**SET TASK:** Pick out all lines with the word "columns" from the records that follow.

___ EXTRACTED MATERIAL ___

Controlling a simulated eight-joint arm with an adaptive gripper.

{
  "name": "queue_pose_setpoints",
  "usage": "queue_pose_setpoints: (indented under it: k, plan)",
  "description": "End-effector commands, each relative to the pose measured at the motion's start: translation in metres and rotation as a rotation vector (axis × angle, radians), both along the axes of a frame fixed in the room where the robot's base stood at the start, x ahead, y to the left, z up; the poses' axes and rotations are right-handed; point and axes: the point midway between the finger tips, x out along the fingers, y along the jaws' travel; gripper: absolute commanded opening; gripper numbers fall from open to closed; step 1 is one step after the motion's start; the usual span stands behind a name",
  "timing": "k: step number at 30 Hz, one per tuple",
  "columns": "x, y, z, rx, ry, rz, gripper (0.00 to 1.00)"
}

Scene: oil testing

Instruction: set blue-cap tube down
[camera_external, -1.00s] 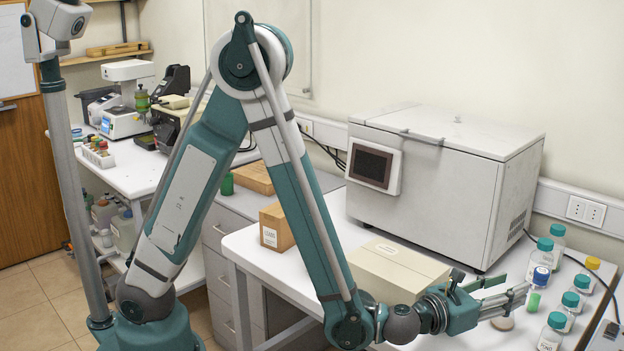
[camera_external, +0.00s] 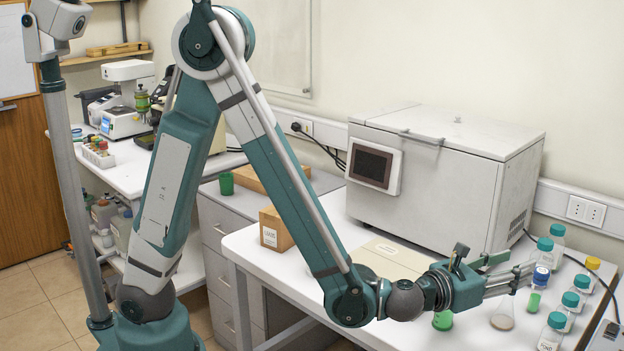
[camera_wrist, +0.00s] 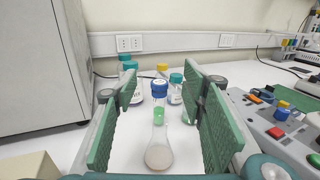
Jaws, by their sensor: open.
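The blue-cap tube (camera_external: 541,273) stands upright on the white table, with green content (camera_external: 535,300) low in it. In the wrist view its blue cap (camera_wrist: 159,88) and green part (camera_wrist: 158,115) show in the middle of the picture, between the fingers. My gripper (camera_external: 524,274) is open, with its fingertips close to the tube's cap in the external view. In the wrist view its two green finger pads (camera_wrist: 158,105) are wide apart. Neither pad visibly touches the tube. The tube's foot is partly hidden behind a clear flask.
The clear flask (camera_external: 503,318) with beige content stands in front of the tube; it also shows in the wrist view (camera_wrist: 159,157). Teal-cap bottles (camera_external: 570,300) and a yellow-cap bottle (camera_external: 592,264) stand to the right. A large white box-shaped device (camera_external: 450,180) is behind.

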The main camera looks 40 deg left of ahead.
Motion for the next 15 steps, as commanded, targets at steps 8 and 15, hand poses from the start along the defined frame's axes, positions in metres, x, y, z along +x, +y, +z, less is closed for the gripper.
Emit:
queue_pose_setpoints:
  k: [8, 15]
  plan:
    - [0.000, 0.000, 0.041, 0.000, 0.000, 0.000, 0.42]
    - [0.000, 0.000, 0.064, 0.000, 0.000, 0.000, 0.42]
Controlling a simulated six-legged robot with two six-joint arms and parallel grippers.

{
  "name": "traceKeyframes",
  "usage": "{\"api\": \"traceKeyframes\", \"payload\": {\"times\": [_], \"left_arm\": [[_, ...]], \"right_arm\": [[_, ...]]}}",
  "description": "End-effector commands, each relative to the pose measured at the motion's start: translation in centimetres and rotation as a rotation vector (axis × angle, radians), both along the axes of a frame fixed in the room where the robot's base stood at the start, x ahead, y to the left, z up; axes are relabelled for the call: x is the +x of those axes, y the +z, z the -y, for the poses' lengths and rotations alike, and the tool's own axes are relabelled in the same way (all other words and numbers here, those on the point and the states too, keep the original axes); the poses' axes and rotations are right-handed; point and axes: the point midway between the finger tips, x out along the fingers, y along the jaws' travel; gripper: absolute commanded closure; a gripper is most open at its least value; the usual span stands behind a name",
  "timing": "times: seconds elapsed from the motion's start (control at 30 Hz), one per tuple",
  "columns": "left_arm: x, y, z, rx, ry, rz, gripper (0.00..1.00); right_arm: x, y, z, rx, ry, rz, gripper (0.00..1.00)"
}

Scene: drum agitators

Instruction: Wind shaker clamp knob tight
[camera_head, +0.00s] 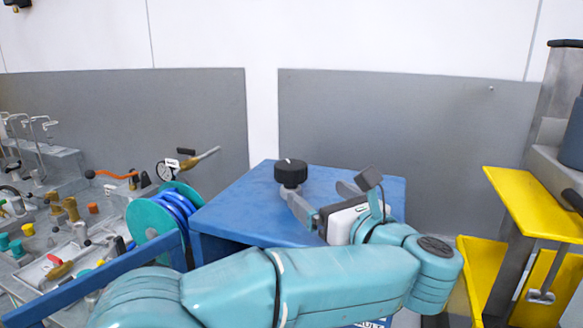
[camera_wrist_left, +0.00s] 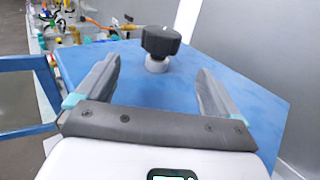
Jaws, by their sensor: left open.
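The black clamp knob (camera_head: 291,172) stands upright on a short pale post on top of the blue shaker (camera_head: 245,212). In the left wrist view the knob (camera_wrist_left: 160,41) has a ribbed edge and a white mark on top. My left gripper (camera_head: 321,189) is open and empty over the blue top, close to the knob on its right side. In the left wrist view the left gripper's two fingers (camera_wrist_left: 155,78) are wide apart, and the knob appears beyond their tips, between them and clear of both. My right gripper is not in view.
A teal hose reel (camera_head: 150,216) with blue hose stands left of the blue body. A bench crowded with valves and fittings (camera_head: 60,205) lies farther left. A yellow frame (camera_head: 535,205) stands at the right. Grey wall panels (camera_head: 400,125) are behind.

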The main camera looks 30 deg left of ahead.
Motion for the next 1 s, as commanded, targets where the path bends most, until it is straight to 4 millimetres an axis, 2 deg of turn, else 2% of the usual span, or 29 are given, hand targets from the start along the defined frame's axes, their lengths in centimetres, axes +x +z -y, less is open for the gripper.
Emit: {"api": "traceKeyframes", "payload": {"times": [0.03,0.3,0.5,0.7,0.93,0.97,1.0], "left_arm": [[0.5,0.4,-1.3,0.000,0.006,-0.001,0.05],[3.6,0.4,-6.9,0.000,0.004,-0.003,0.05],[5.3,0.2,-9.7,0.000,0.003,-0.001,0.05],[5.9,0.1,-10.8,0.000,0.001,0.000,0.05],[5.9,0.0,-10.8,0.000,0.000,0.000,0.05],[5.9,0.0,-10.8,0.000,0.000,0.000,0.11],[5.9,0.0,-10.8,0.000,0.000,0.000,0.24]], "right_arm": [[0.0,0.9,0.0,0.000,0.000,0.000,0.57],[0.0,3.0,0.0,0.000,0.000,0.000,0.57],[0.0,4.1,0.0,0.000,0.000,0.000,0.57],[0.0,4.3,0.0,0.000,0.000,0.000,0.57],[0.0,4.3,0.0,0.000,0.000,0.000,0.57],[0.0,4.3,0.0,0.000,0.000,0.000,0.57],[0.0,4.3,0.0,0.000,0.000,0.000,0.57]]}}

___

**RESPONSE:**
  "columns": "x, y, z, rx, ry, rz, gripper (0.00 to 1.00)"
  "columns": "left_arm: x, y, z, rx, ry, rz, gripper (0.00..1.00); right_arm: x, y, z, rx, ry, rz, gripper (0.00..1.00)"

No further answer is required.